* [Exercise details]
Filter the data below for the string "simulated" and copy each matching line.

* [Data rows]
########################################
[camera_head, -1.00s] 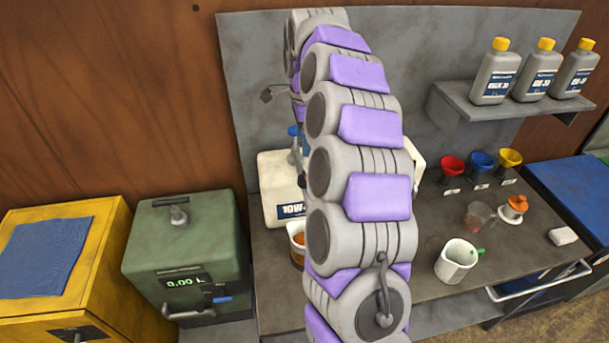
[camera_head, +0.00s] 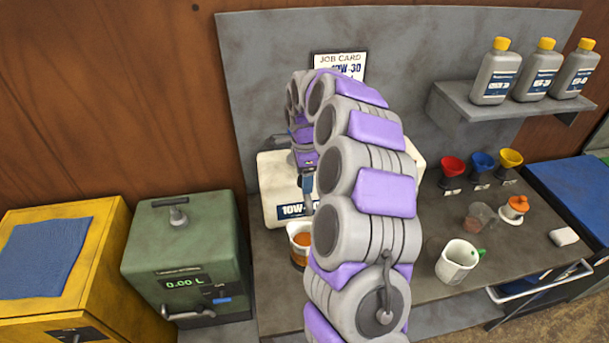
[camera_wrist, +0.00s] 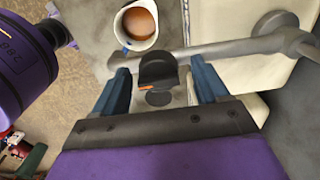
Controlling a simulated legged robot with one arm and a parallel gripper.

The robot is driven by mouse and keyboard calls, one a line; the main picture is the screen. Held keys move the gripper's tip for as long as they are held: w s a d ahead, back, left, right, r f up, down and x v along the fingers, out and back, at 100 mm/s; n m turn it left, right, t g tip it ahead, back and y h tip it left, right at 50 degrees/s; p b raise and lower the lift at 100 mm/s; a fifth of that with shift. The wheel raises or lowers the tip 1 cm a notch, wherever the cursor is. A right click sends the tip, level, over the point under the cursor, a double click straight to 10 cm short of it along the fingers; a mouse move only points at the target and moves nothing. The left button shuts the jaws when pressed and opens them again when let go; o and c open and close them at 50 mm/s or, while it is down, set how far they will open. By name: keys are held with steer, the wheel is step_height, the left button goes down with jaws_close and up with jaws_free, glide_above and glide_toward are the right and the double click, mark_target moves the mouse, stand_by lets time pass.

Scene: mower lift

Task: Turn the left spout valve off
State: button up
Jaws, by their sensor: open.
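A white container (camera_head: 272,180) with a partly hidden label reading "10W-" stands on the workbench, behind my arm. In the wrist view, a black valve knob (camera_wrist: 158,68) with a small orange mark sits beside a grey spout pipe (camera_wrist: 215,50). My gripper (camera_wrist: 160,80) is open, with one blue finger on each side of the knob. Contact between fingers and knob cannot be told. In the head view my gripper (camera_head: 307,184) points down in front of the container, and the valve is hidden. A cup of amber liquid (camera_wrist: 138,22) shows beyond the knob.
The amber-filled cup (camera_head: 300,234) stands close below my gripper. A white mug (camera_head: 457,262), an orange-topped item (camera_head: 515,207) and several funnels (camera_head: 482,161) are to the right. A green box (camera_head: 183,252) reading 0.00 L stands left. Bottles stand on the upper shelf.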

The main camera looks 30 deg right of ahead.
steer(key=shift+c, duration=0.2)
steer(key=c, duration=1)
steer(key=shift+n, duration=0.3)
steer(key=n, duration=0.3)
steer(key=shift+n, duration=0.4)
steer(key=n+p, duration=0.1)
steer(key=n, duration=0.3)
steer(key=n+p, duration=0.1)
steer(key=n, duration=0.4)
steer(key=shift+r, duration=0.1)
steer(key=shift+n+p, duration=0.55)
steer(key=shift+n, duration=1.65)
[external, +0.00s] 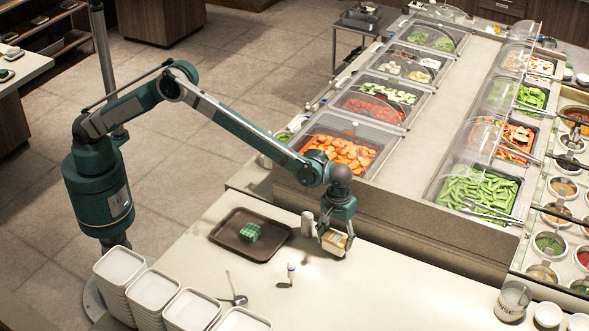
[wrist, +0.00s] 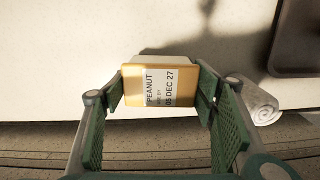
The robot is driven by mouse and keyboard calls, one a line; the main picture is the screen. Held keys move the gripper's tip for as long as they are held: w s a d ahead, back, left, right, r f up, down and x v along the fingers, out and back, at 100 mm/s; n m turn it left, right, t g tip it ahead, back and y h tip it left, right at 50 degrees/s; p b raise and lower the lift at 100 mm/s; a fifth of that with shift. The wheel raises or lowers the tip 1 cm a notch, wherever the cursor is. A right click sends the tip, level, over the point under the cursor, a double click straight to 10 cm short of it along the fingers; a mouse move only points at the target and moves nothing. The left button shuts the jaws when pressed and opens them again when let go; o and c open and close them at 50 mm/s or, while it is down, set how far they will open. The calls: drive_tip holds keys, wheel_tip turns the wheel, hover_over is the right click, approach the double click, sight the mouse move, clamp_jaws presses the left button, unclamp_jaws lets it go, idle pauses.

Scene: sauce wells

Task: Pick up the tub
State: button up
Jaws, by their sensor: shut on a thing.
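The tub (external: 335,241) is small, with a yellow-orange lid and a label; it sits between the fingers of my gripper (external: 338,228) at the near counter, close to the food bar's end. In the wrist view the tub (wrist: 160,85) shows a white label reading "PEANUT" and "05 DEC 27". My gripper (wrist: 160,95) is shut on it, one green finger on each side. I cannot tell for sure whether the tub touches the counter.
A brown tray (external: 225,237) with a green checked item (external: 250,232) lies left of my gripper. White dish stacks (external: 155,288) stand front left.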

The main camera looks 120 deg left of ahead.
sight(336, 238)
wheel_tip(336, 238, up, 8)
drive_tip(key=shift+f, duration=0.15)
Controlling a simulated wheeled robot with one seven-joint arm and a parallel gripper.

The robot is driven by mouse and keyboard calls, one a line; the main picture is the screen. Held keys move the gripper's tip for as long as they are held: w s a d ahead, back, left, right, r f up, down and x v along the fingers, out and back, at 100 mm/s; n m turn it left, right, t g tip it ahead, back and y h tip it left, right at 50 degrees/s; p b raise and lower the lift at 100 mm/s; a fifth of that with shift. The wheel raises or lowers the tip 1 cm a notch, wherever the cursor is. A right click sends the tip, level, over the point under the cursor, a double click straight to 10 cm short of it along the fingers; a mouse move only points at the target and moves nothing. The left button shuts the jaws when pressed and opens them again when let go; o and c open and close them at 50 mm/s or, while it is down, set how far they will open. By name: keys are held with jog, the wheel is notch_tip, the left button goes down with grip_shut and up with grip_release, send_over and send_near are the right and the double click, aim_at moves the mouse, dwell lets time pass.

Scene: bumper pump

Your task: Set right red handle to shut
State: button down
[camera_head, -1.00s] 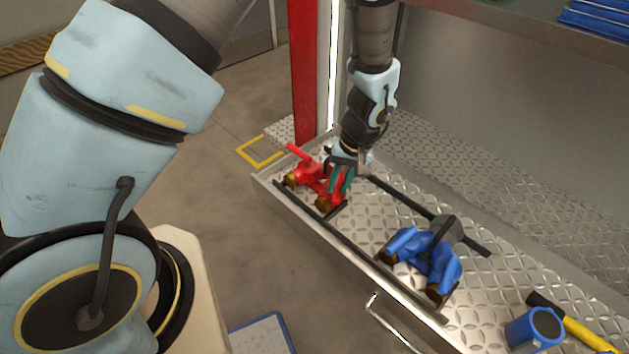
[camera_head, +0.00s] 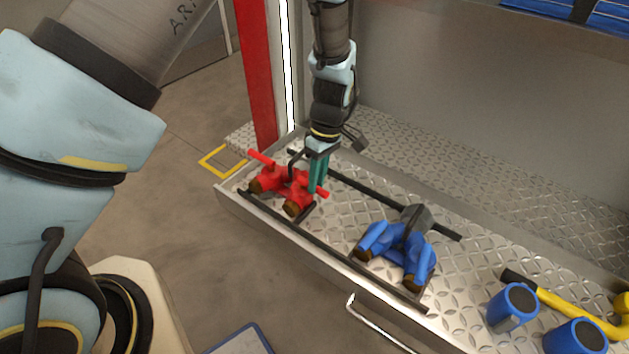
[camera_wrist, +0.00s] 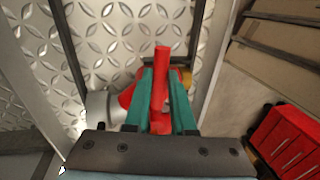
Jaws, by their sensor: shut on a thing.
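The red pump valve (camera_head: 282,186) sits at the left end of the metal bumper deck. Its left red handle (camera_head: 261,158) sticks out toward the upper left. Its right red handle (camera_head: 322,191) points to the lower right, with my gripper (camera_head: 318,178) at it. In the wrist view the right red handle (camera_wrist: 160,80) stands between the two green fingers of my gripper (camera_wrist: 160,98), and they are closed on it. The fingers hide part of the handle and much of the valve body behind it.
A blue valve (camera_head: 397,248) with a grey fitting (camera_head: 416,216) stands to the right on the deck. Blue cylinders (camera_head: 512,306) and a yellow tool (camera_head: 570,312) lie further right. A red post (camera_head: 258,75) rises behind the left end. A metal rail (camera_head: 370,325) runs in front.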

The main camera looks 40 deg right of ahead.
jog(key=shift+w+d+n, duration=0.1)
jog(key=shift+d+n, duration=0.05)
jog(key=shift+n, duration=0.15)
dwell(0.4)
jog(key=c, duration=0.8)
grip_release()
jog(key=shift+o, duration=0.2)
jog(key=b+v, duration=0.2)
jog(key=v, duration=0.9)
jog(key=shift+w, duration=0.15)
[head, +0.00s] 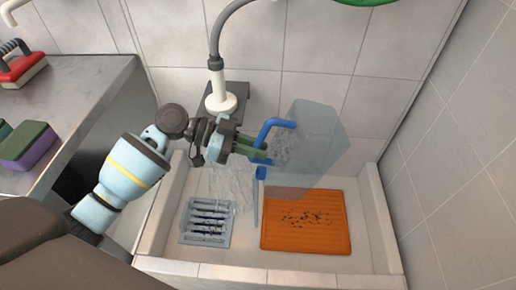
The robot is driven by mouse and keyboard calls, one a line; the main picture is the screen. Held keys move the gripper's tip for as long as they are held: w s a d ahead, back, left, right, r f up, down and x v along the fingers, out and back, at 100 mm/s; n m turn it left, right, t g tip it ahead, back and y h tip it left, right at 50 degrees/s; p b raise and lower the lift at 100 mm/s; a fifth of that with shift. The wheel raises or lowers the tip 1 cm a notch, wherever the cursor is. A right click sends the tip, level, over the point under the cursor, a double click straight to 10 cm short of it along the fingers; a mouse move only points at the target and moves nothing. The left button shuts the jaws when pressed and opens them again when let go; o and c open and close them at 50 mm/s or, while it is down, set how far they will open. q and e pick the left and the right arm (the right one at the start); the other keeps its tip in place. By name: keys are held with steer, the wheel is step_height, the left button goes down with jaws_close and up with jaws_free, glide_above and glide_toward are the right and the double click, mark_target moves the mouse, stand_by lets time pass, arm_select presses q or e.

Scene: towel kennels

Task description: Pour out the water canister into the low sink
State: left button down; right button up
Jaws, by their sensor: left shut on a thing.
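My left gripper (252,149) is shut on the blue handle of the water canister (318,150). The canister is a clear, greyish, see-through container, held tilted above the low sink (171,225). A blue piece shows at its lower left, with a pale, narrow streak below it that looks like water running down into the sink. The sink is a tiled basin with low walls. In it lie a grey drain grate (207,238) on the left and an orange mat (305,240) with dark specks on the right. My right gripper is not in view.
A grey counter (88,85) stands at the left, with a green and purple sponge (30,146) and a red-based brush (20,68) on it. A white sprayer with a grey hose (221,92) stands behind the sink. Tiled walls close the back and right.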

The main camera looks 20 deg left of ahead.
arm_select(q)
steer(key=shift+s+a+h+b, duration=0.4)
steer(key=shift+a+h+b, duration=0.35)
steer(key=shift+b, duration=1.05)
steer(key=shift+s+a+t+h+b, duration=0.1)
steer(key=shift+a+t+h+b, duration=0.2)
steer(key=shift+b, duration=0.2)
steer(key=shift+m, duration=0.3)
########################################
* [Expected output]
Controlling a simulated legged robot with one arm and a parallel gripper.
Controlling a simulated wheeled robot with one seven-joint arm and a parallel gripper.

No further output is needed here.